About dusk, it seemed a question whether the 2nd Division alone could take the fort. Genl. Terry ordered Abbott's Brigade of the first Division forward into the fort. They entered the fort, but before & just as the grand charge was about to be ordered, the white flags appeared, and the 2nd Division had the honor of its capture & Curtis' Brigade of the desperate fighting. It was said when the men charged over the ramparts nearly as high as the eaves of Mrs. Carpenter's house they would rush down after discharging their pieces & such men as had not been killed & did not surrender were immediately knocked down with the butt of the muskets... O why could I not have been there? This is the bitterest trial of my military life..."

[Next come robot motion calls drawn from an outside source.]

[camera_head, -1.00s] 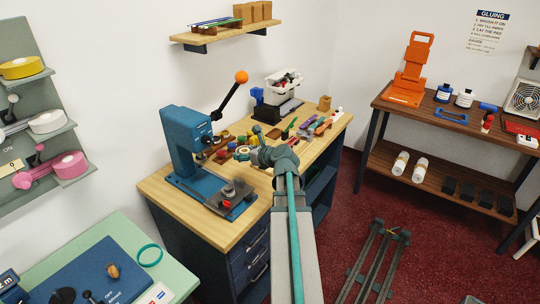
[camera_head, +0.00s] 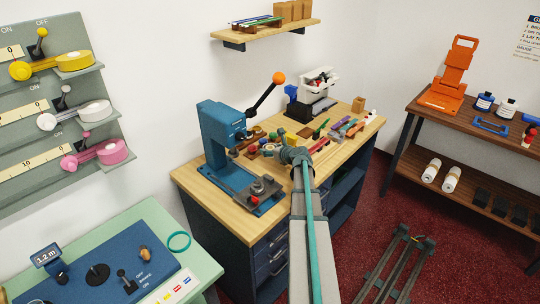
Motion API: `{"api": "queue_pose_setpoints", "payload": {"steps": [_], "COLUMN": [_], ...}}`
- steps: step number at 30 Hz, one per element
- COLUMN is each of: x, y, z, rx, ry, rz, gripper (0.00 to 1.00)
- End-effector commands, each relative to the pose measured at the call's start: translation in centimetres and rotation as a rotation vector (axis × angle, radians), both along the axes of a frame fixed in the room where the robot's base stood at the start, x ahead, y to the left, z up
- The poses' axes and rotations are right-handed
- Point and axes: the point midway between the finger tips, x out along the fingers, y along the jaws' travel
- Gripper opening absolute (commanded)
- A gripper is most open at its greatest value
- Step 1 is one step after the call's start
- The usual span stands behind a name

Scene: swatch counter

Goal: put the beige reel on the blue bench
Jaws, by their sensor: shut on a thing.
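My gripper (camera_head: 283,154) is over the wooden top of the blue bench (camera_head: 222,205), seen from behind along my arm, and its fingers are mostly hidden by my wrist. It is shut on a small pale round thing at its tip, which looks like the beige reel (camera_head: 268,149); its outline is hard to make out. I cannot tell whether the reel touches the bench top. The bench has blue drawers and a pale wooden top.
A blue press (camera_head: 217,140) with an orange-knobbed lever stands left of my gripper. A grey rack (camera_head: 45,165) holds yellow, white and pink reels. The bench's front left top is bare.

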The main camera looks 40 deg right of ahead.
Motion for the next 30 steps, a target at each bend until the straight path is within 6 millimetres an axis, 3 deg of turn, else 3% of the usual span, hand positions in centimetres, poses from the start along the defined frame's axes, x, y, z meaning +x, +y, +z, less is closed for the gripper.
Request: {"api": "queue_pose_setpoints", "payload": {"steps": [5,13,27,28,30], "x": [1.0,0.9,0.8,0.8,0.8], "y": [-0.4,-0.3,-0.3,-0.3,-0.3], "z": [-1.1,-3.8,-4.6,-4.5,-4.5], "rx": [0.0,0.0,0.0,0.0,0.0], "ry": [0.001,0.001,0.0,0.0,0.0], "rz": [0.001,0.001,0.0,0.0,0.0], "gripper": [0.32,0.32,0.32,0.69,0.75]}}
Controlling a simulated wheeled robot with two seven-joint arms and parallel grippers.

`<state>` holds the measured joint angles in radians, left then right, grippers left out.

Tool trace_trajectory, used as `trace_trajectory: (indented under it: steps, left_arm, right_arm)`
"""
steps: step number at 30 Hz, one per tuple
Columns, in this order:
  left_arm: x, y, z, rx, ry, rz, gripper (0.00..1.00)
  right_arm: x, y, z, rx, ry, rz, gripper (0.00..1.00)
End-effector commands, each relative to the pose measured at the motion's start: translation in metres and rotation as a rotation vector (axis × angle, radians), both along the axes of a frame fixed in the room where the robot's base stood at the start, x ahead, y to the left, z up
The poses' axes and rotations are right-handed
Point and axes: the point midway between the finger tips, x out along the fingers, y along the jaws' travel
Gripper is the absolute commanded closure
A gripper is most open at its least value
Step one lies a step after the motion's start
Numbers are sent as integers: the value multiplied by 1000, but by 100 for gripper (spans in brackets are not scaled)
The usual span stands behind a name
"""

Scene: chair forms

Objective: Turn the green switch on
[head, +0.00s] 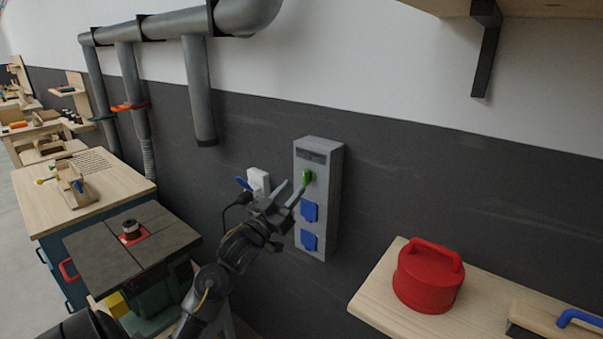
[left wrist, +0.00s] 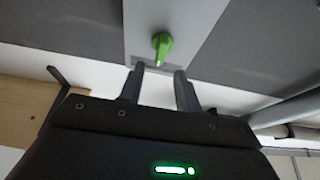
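The green switch (head: 307,177) is a small knob near the top of a grey wall box (head: 338,190), below a dark label panel. My left gripper (head: 292,190) is open, with its fingertips pointing at the box just left of the switch in the head view. In the left wrist view, the switch (left wrist: 161,45) lies just ahead of the fingertips, and its handle end shows between the two open fingers (left wrist: 160,72). I cannot tell whether either finger touches it. My right gripper is not in view.
Two blue socket covers (head: 308,211) sit below the switch. A white socket with a plug (head: 258,181) is left of the box. A shelf (head: 380,293) with a red round case (head: 428,278) is at right. A machine table (head: 95,255) stands at left, with grey pipes (head: 200,90) above.

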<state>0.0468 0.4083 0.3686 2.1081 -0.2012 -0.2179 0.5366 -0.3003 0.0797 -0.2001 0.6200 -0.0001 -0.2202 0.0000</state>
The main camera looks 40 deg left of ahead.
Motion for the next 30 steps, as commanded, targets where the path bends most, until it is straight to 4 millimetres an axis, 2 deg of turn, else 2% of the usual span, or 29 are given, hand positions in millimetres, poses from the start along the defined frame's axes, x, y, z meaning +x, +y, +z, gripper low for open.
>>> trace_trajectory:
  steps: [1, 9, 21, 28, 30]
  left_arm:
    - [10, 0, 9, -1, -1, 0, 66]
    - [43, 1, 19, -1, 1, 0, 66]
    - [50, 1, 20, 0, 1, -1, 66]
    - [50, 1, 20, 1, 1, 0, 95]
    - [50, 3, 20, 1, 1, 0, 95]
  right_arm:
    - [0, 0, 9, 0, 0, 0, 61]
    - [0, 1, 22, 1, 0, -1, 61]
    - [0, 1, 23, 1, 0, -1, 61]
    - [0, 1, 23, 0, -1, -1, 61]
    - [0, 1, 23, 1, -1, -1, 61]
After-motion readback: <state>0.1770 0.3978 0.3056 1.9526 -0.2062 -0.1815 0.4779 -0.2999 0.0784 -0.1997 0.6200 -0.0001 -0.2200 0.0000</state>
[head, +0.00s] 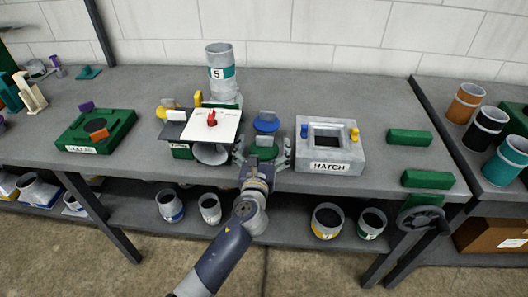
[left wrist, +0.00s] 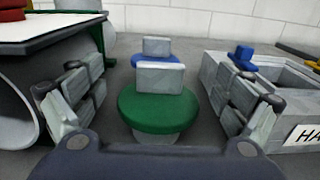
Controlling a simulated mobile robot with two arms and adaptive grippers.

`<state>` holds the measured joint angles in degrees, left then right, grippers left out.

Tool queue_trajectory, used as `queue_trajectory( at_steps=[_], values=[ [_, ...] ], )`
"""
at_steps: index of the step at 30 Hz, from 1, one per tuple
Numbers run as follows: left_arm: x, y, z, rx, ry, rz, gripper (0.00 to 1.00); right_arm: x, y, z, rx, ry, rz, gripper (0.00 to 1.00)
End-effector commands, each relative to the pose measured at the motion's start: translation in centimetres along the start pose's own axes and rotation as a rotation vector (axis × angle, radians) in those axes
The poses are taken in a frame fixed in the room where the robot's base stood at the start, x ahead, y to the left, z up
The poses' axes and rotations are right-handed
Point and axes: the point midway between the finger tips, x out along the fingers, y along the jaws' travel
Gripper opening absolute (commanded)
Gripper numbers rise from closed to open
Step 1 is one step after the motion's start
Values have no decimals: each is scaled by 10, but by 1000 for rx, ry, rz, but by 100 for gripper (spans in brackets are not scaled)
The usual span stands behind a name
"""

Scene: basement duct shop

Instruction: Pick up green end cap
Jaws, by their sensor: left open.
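The green end cap (head: 262,154) is a round disc with an upright grey tab on top, on the grey bench between the white plate and the HATCH block. In the left wrist view the green end cap (left wrist: 158,110) sits on a pale round base between my fingers. My left gripper (head: 263,158) is open around it, one finger on each side. In the left wrist view a gap shows between the cap and each finger of the left gripper (left wrist: 165,105). My right gripper is not in view.
A blue end cap (head: 266,124) with a similar tab stands just behind. The HATCH block (head: 315,153) is close on the right; a white plate (head: 201,125) with a red handle is close on the left. Green bars (head: 410,138) lie farther right.

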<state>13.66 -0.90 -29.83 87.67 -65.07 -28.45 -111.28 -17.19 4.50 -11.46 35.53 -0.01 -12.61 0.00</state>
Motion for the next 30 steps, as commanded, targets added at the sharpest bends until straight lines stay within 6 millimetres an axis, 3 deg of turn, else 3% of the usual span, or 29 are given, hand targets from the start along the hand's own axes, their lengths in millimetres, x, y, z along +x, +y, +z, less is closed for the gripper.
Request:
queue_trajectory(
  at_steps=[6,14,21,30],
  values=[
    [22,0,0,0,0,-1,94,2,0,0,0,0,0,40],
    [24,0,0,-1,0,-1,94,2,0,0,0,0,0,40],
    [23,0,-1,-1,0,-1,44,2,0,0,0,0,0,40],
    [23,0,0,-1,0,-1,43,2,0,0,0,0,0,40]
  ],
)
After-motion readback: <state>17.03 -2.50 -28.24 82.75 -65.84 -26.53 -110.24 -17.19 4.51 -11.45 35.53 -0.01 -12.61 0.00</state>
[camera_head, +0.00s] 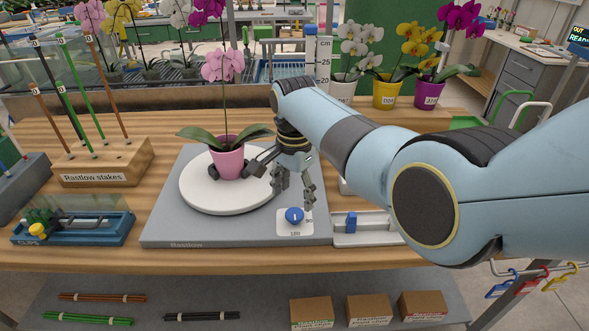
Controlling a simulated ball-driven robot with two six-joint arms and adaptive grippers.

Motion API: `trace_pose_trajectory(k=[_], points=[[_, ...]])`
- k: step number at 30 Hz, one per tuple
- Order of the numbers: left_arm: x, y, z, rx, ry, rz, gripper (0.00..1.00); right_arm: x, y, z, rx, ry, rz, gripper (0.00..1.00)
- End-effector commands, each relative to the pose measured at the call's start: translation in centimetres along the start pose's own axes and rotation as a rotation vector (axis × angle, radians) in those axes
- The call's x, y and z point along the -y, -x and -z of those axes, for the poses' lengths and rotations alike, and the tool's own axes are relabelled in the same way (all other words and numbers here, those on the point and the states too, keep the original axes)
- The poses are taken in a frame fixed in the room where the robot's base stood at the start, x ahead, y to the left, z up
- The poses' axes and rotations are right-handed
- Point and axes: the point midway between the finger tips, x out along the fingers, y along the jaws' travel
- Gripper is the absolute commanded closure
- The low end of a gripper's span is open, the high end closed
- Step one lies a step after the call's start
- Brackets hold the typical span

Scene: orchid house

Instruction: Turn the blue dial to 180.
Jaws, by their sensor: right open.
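The blue dial (293,215) sits on a white plate (305,229) at the front right of the grey turntable base (170,226). The plate reads 90 at its right and 180 at its front edge. A small white mark shows on the dial, but I cannot tell exactly which way it points. My right gripper (293,196) is open and points down just above and behind the dial, its fingers apart. I cannot tell whether it touches the dial. My left gripper is not in view.
A pink orchid in a pink pot (229,163) stands on the white turntable disc (215,201), with dark pieces beside the pot. A white tray with a blue slider (351,222) lies right of the dial. A stake block (103,163) and a blue clip box (75,221) are at left.

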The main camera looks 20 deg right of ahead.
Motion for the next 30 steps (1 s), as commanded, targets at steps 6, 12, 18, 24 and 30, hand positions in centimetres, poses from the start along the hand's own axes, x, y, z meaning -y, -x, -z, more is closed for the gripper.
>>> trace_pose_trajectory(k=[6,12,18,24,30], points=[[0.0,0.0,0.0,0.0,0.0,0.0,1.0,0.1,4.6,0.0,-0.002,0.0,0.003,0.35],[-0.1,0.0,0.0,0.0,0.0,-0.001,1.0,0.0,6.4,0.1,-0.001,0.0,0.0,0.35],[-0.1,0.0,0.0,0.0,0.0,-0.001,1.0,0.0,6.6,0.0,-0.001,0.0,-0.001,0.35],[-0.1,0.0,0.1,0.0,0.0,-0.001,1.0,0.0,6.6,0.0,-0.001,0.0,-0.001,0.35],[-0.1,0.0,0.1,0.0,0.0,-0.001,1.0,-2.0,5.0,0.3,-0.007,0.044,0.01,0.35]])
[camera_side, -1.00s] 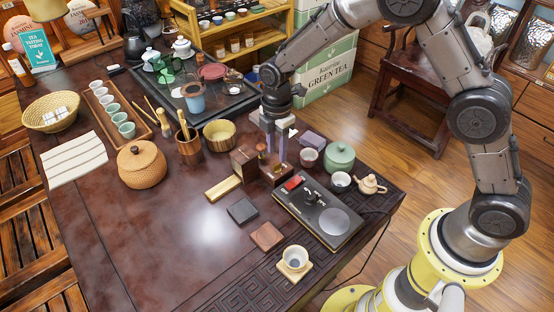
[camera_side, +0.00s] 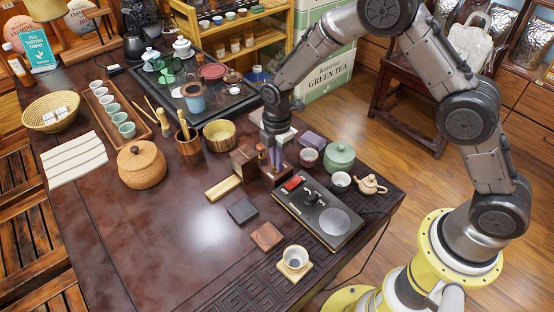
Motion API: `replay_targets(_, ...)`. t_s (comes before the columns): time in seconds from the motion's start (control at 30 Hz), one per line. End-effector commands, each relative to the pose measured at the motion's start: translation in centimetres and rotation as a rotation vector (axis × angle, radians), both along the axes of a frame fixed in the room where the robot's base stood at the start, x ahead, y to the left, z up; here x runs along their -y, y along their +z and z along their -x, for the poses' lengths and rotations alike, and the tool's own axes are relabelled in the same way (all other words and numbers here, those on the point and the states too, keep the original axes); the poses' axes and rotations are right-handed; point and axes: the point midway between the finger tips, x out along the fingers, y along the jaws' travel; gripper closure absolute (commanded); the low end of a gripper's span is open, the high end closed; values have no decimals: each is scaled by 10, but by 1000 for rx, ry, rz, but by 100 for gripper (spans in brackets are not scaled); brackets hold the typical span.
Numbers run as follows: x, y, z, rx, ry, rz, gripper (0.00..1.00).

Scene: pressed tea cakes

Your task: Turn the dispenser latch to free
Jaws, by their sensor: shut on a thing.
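The wooden tea-cake dispenser (camera_side: 243,160) stands near the middle of the dark table, a brown block with a lower base on its right. My gripper (camera_side: 277,160) points straight down over that base, its fingers close together. It is shut on a small part there, which looks like the dispenser latch; the fingers hide most of it, and its turn angle cannot be read. A small brown knob (camera_side: 261,151) shows just left of the fingers.
A black device with a round plate (camera_side: 334,222) lies in front to the right. A yellow bar (camera_side: 223,188) and two flat squares lie in front. The table's front left is clear.

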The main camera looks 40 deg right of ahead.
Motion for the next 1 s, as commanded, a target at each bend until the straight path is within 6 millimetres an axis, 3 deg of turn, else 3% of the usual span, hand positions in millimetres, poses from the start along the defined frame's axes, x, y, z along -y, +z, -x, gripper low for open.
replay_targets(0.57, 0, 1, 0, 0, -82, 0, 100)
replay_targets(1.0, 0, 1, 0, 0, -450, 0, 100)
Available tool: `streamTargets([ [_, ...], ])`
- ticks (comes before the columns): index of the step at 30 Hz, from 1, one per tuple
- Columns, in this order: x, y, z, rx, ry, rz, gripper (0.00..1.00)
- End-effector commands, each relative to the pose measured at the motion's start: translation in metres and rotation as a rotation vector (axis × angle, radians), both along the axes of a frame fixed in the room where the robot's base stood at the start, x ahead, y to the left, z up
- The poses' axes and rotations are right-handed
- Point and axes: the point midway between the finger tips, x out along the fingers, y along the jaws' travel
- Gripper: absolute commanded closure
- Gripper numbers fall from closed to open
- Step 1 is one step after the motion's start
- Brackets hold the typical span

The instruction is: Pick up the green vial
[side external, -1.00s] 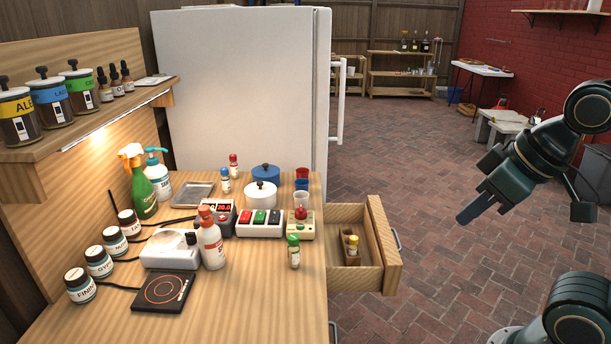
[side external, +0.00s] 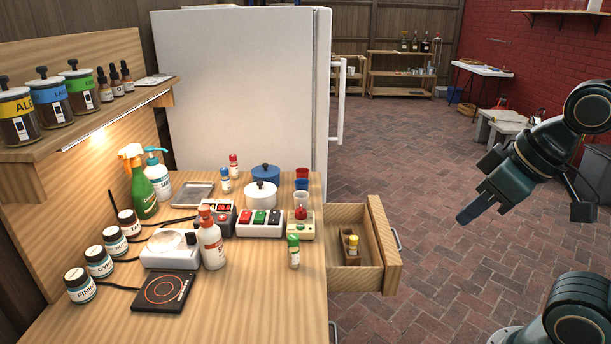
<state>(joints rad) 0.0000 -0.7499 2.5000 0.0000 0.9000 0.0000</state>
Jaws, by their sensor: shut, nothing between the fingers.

This letter was published in Jim Quinlan's Armed Only with Faith, a compilation of Chaplain Hyde's correspondence and journals.

Condition: Smoothed folds.


More Information: William Lyman Hyde (1819-1896) was born in Bath, Sagadahoc County, Maine, to Henry and Maria (Hyde) Hyde (third cousin to Henry). After attending public schools in Bath, Hyde taught for three years at a military and classical school in Ellsworth, Maine, before entering a program of theological study at Bangor Seminary, graduating in 1848. The following year, Hyde began a seven-year tenure as a minister at Gardner, Maine, and later was pastor of the First Presbyterian Church in Dunkirk, New York, for a number of years. On May 4, 1852 he wed Elizabeth Rice, daughter of Warren and Mary Webster of Wiscasset, Maine. Hyde resigned his ministry in 1862 to serve as Chaplain of the 112th New York Infantry, a position he held until the end of the Civil War. The regiment was organized at Jamestown, New York, and mustered in for three years-service on September 11, 1862. They participated in sixteen battles, including Cold Harbor, Petersburg, Chaffin's Farm, Fair Oaks and Darbytown Road, Fort Fisher, and the Carolinas Campaign. The 112th New York Infantry mustered out of service June 13, 1865. After the war, Hyde served as a pastor in Ripley and in Sherman, New York, until 1874, when he became principal of the Ovid (New York) Academy and Union School. In 1884, Hyde moved to Jamestown, New York, where he was associated with the Jamestown Journal, of which his son was an editor. In 1866, Hyde published a book, History of the One Hundred and Twelfth Regiment N.Y. Volunteers which remains the only regimental history concerning the 112th Infantry. Jim Quinlan edited and published a collection of his correspondence and journals in 2015 in Armed Only with Faith.